> Given data:
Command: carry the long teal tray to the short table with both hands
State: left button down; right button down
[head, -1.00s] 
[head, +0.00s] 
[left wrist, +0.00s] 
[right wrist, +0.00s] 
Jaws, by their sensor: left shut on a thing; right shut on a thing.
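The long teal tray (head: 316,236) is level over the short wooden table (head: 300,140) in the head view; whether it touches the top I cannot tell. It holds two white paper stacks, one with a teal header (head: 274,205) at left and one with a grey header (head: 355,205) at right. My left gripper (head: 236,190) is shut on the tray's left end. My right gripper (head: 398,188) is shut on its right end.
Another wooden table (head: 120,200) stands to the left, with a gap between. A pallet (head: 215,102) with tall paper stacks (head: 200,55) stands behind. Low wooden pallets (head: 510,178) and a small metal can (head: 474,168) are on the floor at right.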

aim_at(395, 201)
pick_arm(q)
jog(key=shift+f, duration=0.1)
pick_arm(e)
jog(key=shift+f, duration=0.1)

> Direction: Within the material above, extract exactly the lines that start at the line containing "State: left button down; right button down" and stop after the line containing "[right wrist, +0.00s]", and only those.

> The answer:
State: left button down; right button down
[head, -1.00s] 
[head, +0.00s] 
[left wrist, +0.00s] 
[right wrist, +0.00s] 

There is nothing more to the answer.